• **Exercise brief**: Copy the data precisely, keeping every character.
──────── Data for the task
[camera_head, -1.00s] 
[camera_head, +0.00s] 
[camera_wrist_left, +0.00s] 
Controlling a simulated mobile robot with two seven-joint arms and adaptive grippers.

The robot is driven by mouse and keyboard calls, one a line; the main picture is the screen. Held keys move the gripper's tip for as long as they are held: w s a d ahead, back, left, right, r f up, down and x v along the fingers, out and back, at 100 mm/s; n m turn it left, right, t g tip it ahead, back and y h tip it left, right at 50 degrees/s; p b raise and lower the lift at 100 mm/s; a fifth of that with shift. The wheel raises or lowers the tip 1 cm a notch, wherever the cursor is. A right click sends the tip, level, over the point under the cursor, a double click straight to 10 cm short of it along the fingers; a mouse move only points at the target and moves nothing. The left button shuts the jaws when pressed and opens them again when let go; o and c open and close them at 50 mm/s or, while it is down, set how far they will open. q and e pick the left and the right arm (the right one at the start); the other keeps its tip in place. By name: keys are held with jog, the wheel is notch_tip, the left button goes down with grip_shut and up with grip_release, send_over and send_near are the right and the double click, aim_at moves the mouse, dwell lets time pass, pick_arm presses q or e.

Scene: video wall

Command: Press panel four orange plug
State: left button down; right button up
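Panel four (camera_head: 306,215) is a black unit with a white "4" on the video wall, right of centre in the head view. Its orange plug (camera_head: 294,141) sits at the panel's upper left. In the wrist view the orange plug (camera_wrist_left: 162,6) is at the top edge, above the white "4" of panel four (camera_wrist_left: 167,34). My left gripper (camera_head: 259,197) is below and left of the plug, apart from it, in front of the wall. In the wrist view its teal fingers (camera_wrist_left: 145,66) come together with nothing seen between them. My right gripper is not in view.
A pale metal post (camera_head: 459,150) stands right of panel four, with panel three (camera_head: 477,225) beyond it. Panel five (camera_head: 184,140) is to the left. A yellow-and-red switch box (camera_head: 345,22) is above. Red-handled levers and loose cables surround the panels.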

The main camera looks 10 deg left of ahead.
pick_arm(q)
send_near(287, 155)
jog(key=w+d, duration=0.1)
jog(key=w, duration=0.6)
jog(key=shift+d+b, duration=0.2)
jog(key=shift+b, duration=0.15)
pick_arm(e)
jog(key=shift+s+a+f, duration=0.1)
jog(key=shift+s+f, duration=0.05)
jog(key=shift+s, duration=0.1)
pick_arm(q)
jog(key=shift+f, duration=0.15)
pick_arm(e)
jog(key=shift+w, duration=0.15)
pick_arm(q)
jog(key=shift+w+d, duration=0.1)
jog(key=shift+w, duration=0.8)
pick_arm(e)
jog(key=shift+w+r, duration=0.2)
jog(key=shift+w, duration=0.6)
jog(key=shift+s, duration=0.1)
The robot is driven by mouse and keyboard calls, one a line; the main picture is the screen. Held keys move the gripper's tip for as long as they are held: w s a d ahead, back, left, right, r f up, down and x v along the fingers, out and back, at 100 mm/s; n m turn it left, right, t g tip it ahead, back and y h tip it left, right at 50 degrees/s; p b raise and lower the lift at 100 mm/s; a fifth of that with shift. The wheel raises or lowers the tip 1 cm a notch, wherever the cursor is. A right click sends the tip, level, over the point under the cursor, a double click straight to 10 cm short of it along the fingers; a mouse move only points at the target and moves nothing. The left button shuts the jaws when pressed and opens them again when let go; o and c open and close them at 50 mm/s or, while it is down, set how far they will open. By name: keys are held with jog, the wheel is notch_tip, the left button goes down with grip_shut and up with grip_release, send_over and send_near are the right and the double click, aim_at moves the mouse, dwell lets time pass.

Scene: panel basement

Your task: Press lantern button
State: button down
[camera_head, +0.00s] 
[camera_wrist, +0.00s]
────────────────
• **Output**:
[camera_head, -1.00s] 
[camera_head, +0.00s] 
[camera_wrist_left, +0.00s] 
Controlling a simulated mobile robot with two seven-joint arms and adaptive grippers.

The robot is driven by mouse and keyboard calls, one a line; the main picture is the screen. Held keys move the gripper's tip for as long as they are held: w s a d ahead, back, left, right, r f up, down and x v along the fingers, out and back, at 100 mm/s; n m turn it left, right, t g tip it ahead, back and y h tip it left, right at 50 degrees/s; p b raise and lower the lift at 100 mm/s; a fifth of that with shift. The wheel raises or lowers the tip 1 cm a notch, wherever the cursor is. A right click sends the tip, level, over the point under the cursor, a double click straight to 10 cm short of it along the fingers; a mouse move only points at the target and moves nothing. The left button shuts the jaws when pressed and opens them again when let go; o and c open and close them at 50 mm/s or, while it is down, set how far they will open. q and e pick the left and the right arm (the right one at the start); the other keeps its tip in place. By name: keys are held with jog, the wheel is notch_tip, the left button goes down with grip_shut and up with grip_release, send_over and send_near are the right and the double click, aim_at moves the mouse, dwell lets time pass, pick_arm presses q or e.

Scene: video wall

Command: Press panel four orange plug
State: left button down; right button up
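Panel four (camera_head: 306,215) is a black unit with a white "4" on the video wall, right of centre in the head view. Its orange plug (camera_head: 294,141) sits at the panel's upper left. In the wrist view the orange plug (camera_wrist_left: 162,6) is at the top edge, above the white "4" of panel four (camera_wrist_left: 167,34). My left gripper (camera_head: 259,197) is below and left of the plug, apart from it, in front of the wall. In the wrist view its teal fingers (camera_wrist_left: 145,66) come together with nothing seen between them. My right gripper is not in view.
A pale metal post (camera_head: 459,150) stands right of panel four, with panel three (camera_head: 477,225) beyond it. Panel five (camera_head: 184,140) is to the left. A yellow-and-red switch box (camera_head: 345,22) is above. Red-handled levers and loose cables surround the panels.

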The main camera looks 10 deg left of ahead.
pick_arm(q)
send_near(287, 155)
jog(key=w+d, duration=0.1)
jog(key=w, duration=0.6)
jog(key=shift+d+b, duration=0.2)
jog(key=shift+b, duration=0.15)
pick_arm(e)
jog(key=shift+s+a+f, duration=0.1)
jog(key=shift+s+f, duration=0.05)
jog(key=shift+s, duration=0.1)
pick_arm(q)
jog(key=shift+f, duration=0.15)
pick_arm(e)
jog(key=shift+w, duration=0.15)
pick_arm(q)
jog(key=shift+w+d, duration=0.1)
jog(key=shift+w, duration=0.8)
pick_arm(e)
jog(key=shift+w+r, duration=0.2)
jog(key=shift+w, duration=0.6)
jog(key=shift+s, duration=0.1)
The robot is driven by mouse and keyboard calls, one a line; the main picture is the screen. Held keys move the gripper's tip for as long as they are held: w s a d ahead, back, left, right, r f up, down and x v along the fingers, out and back, at 100 mm/s; n m turn it left, right, t g tip it ahead, back and y h tip it left, right at 50 degrees/s; p b raise and lower the lift at 100 mm/s; a fifth of that with shift. The wheel raises or lowers the tip 1 cm a notch, wherever the cursor is. A right click sends the tip, level, over the point under the cursor, a double click straight to 10 cm short of it along the fingers; a mouse move only points at the target and moves nothing. The left button shuts the jaws when pressed and opens them again when let go; o and c open and close them at 50 mm/s or, while it is down, set how far they will open. By name: keys are held with jog, the wheel is notch_tip, the left button goes down with grip_shut and up with grip_release, send_over and send_near are the right and the double click, aim_at moves the mouse, dwell lets time pass.

Scene: panel basement

Your task: Press lantern button
State: button down
[camera_head, +0.00s] 
[camera_wrist, +0.00s]

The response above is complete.